**Work instructions:** Find, in the records below, the line that contains "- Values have" and the line that contains "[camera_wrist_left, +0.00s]". Copy those two lines and everything between them exactly, but not the pictures.

**Record extracts:**
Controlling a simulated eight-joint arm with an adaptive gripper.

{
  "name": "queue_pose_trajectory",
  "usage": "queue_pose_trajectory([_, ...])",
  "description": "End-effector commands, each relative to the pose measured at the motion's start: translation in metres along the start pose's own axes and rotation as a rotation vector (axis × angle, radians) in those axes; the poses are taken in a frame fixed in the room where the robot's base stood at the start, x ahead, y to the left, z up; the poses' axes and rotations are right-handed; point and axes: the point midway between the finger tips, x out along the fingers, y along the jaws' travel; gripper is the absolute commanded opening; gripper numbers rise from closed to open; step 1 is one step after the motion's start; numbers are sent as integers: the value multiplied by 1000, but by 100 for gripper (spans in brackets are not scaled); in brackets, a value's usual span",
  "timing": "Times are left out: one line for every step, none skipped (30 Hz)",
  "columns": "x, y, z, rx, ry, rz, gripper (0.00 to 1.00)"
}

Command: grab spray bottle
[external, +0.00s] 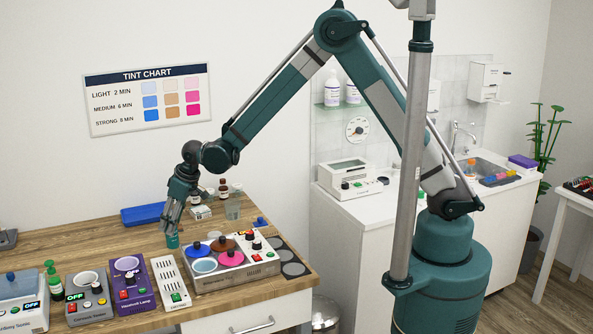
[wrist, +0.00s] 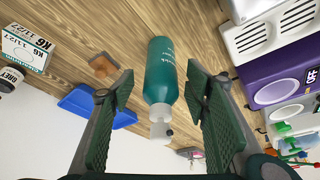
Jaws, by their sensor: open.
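A teal bottle with pale lettering and a pale translucent neck and top (wrist: 163,72) shows in the wrist view, between my two green ridged fingers. I take it to be the spray bottle. My gripper (wrist: 158,82) is open, one finger on each side of it, with a small gap visible on both sides. In the external view my gripper (external: 173,222) points down over the wooden bench. A teal piece at its tips (external: 172,241) looks like the bottle's lower part; the rest is hidden by the fingers.
A purple lamp device (external: 130,283) and green pump bottle (external: 53,278) are nearer. A blue tray (external: 143,215) lies behind. Bare bench (external: 95,239) is left.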

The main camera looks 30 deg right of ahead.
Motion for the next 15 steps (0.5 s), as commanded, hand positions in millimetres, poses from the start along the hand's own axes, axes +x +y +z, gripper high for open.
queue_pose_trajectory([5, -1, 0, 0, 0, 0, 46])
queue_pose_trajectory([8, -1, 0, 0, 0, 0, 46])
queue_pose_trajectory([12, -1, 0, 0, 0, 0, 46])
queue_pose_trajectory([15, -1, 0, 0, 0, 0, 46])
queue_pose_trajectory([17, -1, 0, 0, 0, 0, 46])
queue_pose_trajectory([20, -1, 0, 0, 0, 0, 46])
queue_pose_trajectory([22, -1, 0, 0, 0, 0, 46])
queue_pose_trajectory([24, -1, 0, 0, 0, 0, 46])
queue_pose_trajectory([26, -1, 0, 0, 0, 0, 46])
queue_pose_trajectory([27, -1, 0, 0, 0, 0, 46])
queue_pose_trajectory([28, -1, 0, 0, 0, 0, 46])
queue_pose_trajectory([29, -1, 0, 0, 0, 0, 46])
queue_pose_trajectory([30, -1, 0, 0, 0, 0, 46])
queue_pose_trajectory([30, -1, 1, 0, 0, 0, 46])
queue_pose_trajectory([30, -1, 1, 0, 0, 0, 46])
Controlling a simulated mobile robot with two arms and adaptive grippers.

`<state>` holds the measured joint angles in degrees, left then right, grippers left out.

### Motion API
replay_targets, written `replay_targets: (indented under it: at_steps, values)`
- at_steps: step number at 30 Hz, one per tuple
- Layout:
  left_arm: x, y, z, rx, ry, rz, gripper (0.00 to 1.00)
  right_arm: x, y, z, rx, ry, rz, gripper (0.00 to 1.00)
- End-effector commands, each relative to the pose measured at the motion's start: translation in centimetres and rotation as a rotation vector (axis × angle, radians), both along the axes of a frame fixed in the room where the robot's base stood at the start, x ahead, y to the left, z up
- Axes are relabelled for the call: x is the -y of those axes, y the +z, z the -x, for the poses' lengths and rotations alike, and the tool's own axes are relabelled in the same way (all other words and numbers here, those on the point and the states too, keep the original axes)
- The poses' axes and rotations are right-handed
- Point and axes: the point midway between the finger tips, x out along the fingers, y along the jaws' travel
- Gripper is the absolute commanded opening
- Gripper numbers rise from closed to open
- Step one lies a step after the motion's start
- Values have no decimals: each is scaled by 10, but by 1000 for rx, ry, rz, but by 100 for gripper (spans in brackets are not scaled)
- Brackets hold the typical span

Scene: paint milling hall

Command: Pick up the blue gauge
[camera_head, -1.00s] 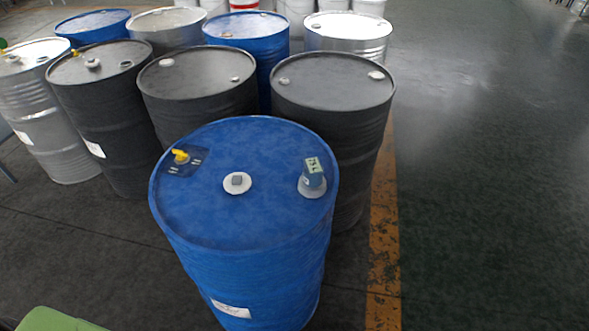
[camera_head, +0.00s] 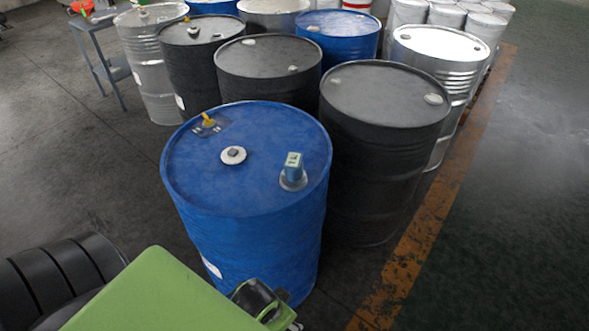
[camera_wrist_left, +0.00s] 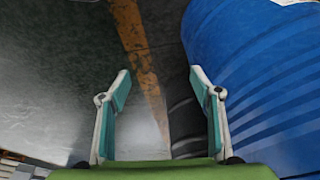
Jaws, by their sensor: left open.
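The blue gauge (camera_head: 293,169) stands upright on a round grey base on top of the front blue drum (camera_head: 262,195), near the lid's right side. It has a pale display face on its top. My left gripper (camera_wrist_left: 162,88) is open and empty in the left wrist view, with the blue drum's side (camera_wrist_left: 262,75) to the right of its fingers. The gauge does not show in that view. In the head view my green left arm reaches in at the bottom, below the drum's lid; its fingertips are mostly hidden. My right gripper is not in view.
A white cap (camera_head: 233,155) and a yellow tap (camera_head: 208,119) are also on the blue drum's lid. Black drums (camera_head: 385,95) stand close behind it. A grey trolley (camera_head: 100,50) stands at the far left. Open floor lies right of the yellow line (camera_head: 425,225).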

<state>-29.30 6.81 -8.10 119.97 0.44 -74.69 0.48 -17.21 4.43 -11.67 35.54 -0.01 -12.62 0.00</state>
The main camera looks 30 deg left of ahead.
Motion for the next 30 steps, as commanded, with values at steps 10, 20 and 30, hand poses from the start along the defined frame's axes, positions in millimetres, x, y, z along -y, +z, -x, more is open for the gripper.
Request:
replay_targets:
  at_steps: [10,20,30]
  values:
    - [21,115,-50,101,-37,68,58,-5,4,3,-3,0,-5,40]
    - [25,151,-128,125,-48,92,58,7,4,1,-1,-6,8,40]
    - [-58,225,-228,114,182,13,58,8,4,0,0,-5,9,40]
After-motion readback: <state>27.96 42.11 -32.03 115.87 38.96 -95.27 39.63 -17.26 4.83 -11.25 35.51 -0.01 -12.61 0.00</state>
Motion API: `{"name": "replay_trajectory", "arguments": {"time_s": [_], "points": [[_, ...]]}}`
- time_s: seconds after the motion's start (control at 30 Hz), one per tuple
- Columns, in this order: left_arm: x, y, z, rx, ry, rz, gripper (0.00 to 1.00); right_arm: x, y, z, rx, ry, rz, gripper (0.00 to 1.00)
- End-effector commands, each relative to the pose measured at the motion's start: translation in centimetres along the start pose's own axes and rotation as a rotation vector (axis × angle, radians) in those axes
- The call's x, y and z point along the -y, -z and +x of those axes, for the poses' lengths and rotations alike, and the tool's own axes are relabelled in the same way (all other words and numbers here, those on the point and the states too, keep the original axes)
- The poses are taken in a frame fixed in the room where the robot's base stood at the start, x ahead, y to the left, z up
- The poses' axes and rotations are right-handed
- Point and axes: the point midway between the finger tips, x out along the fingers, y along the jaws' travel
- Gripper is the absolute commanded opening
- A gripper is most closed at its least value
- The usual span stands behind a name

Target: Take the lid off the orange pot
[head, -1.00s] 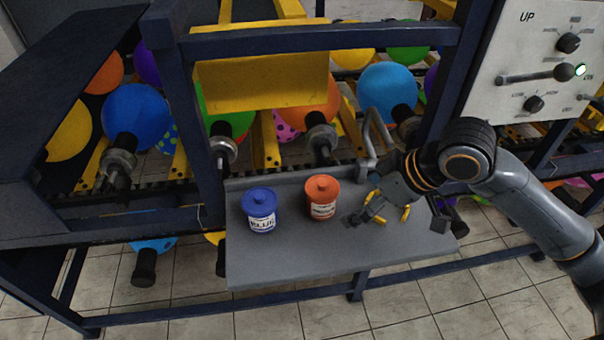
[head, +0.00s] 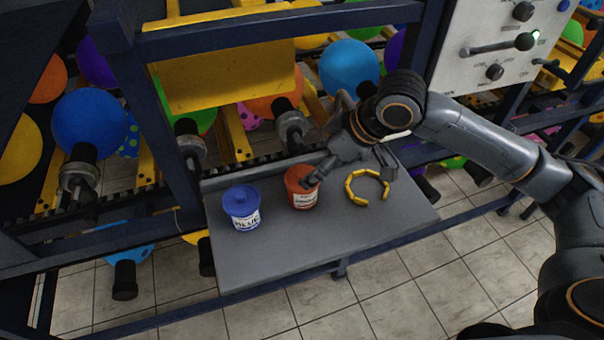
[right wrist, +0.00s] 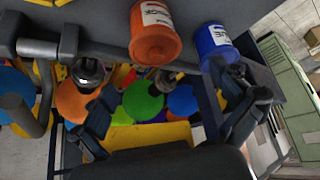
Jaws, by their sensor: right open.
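The orange pot (head: 301,200) stands upright on the grey shelf (head: 290,252), with its orange lid (head: 297,174) on and a white label on its front. My right gripper (head: 316,178) is open at the right of the pot's top, and a dark finger overlaps the lid's right side. Whether it touches the lid cannot be told. In the right wrist view the orange pot (right wrist: 153,32) shows above the gap between the spread fingers (right wrist: 170,118), which hold nothing. My left gripper is not in view.
A blue pot (head: 242,209) with its lid on stands left of the orange pot. A yellow segmented ring (head: 352,193), open at one side, lies to the right. A frame with balloons rises behind. The shelf's front part is clear.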

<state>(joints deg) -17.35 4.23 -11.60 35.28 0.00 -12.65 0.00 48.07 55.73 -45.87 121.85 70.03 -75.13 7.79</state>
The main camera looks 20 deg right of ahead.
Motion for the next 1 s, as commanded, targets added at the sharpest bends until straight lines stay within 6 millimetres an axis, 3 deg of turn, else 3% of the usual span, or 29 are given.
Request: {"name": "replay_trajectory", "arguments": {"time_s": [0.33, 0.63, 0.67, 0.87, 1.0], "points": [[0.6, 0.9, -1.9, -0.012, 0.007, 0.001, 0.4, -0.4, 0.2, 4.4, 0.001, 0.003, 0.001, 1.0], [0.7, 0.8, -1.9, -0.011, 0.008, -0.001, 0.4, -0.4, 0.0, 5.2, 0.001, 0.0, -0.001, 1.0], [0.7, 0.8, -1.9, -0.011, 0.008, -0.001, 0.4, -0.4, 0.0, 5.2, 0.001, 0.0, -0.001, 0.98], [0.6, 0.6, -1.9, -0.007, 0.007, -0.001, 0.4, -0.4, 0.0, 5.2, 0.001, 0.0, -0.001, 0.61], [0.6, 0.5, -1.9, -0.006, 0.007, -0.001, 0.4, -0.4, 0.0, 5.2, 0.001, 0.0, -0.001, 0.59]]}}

**Response to the task:**
- Values have no decimals: each is scaled by 10, but by 1000 for rx, ry, rz, but by 100 for gripper (spans in brackets are not scaled)
- Brackets hold the typical span

Scene: paint milling hall

Command: Pick up the blue gauge
[camera_head, -1.00s] 
[camera_head, +0.00s] 
[camera_wrist_left, +0.00s] 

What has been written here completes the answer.